* Input material
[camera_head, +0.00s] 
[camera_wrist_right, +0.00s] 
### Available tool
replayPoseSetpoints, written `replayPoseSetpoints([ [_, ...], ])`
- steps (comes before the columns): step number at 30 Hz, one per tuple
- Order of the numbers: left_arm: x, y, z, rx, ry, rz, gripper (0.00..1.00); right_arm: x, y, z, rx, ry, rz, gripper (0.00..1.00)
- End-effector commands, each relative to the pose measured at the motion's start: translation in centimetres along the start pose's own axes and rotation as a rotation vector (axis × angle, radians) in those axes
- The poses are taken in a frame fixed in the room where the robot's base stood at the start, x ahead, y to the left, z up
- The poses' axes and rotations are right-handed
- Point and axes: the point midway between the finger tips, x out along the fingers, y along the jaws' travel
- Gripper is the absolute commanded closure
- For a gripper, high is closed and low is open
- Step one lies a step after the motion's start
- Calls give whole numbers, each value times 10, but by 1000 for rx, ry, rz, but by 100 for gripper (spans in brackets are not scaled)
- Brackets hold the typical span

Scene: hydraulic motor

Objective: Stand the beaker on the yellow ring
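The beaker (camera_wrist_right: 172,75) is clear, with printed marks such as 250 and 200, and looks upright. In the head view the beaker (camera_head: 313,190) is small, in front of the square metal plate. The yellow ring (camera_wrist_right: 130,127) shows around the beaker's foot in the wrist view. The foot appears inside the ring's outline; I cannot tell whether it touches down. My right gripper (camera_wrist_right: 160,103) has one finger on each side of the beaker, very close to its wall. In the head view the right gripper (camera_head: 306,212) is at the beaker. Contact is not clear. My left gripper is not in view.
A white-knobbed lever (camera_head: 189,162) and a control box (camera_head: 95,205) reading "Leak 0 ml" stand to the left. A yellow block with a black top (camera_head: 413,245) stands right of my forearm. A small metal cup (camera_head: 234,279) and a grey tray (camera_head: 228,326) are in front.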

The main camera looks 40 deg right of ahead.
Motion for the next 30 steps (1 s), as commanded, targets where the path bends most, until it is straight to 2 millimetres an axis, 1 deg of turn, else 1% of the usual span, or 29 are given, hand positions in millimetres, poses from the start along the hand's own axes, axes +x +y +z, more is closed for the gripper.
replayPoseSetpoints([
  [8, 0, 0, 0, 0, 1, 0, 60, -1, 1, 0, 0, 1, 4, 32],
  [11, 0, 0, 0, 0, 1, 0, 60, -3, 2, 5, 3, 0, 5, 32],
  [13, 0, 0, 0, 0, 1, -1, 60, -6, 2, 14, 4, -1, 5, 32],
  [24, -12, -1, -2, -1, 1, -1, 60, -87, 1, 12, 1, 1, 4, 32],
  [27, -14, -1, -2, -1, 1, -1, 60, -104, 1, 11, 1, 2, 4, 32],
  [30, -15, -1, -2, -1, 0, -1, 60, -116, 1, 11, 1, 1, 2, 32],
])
...
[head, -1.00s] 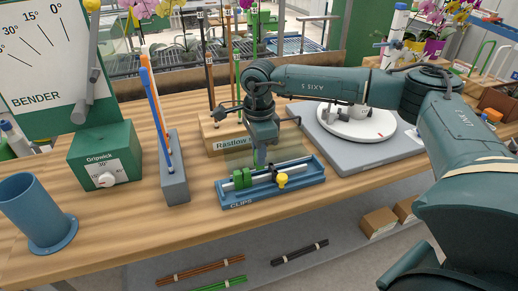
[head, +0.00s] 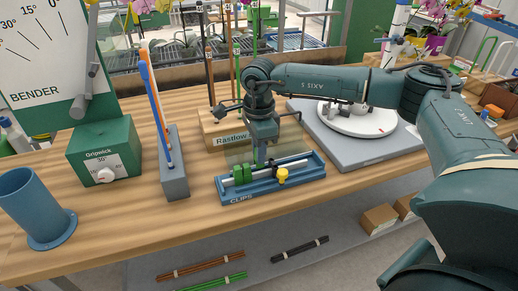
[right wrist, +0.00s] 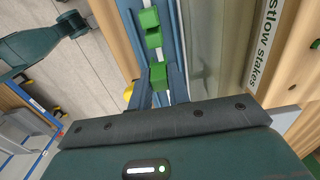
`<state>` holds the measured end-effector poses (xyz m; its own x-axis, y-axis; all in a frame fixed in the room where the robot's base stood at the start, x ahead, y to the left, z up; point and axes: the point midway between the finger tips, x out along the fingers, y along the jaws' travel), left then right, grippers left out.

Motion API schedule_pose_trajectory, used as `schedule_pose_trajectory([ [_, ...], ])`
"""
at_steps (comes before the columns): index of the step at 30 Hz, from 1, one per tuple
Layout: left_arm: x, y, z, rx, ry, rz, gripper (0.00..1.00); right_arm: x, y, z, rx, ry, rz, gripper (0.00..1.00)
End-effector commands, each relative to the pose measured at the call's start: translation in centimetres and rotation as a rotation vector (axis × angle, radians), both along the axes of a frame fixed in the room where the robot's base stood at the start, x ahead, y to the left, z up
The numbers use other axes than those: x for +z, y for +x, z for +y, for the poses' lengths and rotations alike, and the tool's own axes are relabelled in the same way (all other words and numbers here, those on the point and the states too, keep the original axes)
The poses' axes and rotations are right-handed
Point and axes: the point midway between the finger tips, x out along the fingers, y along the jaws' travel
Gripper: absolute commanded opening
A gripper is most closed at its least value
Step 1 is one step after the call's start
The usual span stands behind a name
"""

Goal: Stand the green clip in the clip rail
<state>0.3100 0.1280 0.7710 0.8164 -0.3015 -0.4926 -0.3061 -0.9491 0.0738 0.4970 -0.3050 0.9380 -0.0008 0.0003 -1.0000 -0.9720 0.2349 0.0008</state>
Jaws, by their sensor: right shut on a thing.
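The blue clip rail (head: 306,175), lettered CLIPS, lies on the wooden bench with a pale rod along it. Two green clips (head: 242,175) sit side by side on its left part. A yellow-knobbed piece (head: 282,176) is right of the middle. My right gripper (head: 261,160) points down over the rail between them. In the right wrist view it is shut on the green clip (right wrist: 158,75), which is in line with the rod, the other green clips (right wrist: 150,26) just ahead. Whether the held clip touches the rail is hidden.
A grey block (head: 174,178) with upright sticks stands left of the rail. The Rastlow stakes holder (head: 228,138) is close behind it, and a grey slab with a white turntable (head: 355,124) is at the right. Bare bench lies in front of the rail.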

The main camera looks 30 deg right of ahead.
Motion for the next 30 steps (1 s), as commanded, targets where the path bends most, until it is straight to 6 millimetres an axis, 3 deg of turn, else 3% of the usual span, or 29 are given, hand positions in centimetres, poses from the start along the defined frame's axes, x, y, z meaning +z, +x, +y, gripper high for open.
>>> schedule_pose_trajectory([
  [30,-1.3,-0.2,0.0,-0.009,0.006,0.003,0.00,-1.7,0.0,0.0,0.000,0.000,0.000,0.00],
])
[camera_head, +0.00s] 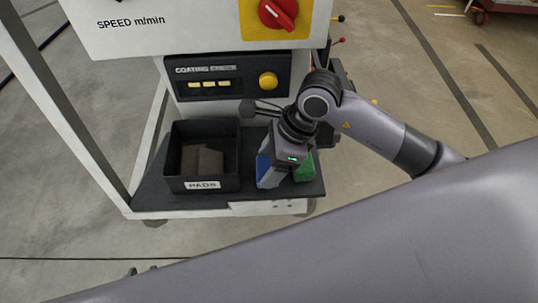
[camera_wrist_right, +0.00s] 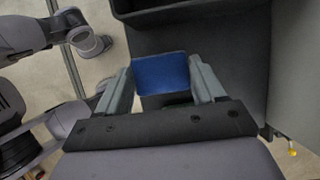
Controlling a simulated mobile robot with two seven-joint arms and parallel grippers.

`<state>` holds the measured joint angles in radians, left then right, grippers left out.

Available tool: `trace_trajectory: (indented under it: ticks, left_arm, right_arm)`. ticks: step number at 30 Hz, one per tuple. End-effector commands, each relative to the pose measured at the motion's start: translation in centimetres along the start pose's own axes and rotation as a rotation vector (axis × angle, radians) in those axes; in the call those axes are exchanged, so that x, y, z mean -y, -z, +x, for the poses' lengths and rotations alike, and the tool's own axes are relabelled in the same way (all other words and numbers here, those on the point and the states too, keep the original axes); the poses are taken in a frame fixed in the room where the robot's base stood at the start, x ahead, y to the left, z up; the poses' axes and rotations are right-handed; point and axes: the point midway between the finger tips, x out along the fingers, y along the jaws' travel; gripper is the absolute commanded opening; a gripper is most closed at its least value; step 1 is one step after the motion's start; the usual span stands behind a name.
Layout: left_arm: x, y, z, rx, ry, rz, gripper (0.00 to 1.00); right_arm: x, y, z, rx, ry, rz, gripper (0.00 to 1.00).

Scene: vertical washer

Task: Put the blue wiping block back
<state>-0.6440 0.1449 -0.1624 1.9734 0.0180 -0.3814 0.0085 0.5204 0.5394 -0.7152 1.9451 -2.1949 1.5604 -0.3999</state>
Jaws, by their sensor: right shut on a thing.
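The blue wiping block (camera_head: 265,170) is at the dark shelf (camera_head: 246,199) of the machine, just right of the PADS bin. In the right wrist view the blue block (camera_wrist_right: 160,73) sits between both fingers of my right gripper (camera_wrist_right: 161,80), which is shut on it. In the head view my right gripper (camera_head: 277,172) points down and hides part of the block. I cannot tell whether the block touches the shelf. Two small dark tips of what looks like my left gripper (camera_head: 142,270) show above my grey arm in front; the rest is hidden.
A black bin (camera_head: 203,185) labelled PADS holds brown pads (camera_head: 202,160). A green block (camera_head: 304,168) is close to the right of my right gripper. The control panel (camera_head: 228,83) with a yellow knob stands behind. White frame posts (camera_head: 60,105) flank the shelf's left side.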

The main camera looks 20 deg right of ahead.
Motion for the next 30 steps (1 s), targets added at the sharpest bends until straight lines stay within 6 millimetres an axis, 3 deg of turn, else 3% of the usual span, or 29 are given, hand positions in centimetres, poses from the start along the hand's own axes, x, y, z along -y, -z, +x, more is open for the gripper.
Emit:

* Written request
Exactly the lines above from the one with "- Point and" to the one with "- Step one lies", both included, are to be quoted; leave the rest out.

* Final result
- Point and axes: the point midway between the finger tips, x out along the fingers, y along the jaws' travel
- Gripper is the absolute commanded closure
- For a gripper, high is closed and low is open
- Step one lies a step after the motion's start

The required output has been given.